◆ **Requirements**: Among the lines listed below, count those that include the string "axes", and state only the count.

◆ **Recorded information**:
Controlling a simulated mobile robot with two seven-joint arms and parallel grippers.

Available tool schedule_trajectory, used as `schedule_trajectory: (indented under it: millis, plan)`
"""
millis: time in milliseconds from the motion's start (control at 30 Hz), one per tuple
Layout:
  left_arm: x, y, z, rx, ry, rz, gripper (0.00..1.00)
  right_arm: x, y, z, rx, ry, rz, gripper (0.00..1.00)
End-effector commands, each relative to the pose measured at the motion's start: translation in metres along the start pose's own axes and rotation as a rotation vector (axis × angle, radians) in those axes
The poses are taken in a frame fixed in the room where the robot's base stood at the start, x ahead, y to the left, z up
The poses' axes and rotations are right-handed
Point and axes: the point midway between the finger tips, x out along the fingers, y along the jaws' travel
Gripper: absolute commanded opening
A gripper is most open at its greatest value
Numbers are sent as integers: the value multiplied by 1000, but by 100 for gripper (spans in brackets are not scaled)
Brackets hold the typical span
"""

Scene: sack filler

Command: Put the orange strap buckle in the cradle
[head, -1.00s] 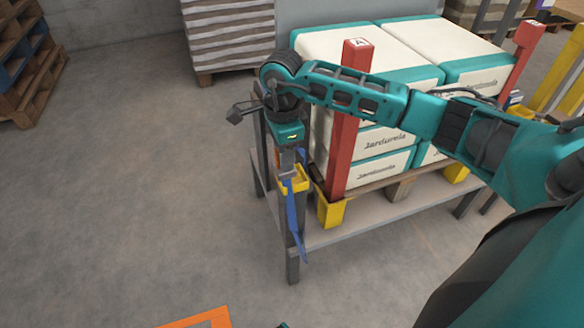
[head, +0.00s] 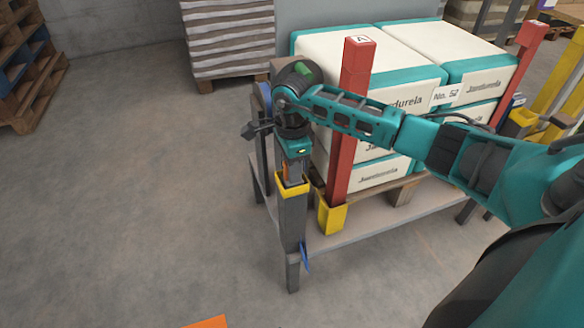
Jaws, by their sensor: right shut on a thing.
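My right gripper (head: 290,172) points down at the left front corner of the stand. It is shut on the orange strap buckle (head: 285,171), of which only a thin orange sliver shows between the fingers. Directly below is a yellow cradle (head: 294,190) on top of a dark grey post. The fingertips and buckle overlap the cradle's top in the picture; whether the buckle touches or sits inside it is hidden. A blue strap end (head: 305,258) hangs beside the post lower down. My left gripper is not in view.
A red post (head: 350,120) marked A stands in a yellow foot (head: 331,216) just right of the cradle. White-and-teal sacks (head: 375,180) are stacked on the grey stand (head: 345,238) behind my right arm. Another yellow holder (head: 520,121) is at the right. The floor at left is clear.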

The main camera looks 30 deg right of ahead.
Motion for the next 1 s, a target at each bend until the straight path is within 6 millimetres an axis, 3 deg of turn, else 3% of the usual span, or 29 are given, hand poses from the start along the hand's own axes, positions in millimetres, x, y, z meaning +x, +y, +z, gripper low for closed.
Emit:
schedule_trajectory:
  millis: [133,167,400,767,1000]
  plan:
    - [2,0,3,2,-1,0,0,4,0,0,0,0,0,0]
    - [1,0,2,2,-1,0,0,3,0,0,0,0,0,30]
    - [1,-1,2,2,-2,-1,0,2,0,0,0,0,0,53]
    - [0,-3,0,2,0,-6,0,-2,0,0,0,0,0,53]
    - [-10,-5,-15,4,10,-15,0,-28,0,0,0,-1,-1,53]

◆ **Reply to the task**: 4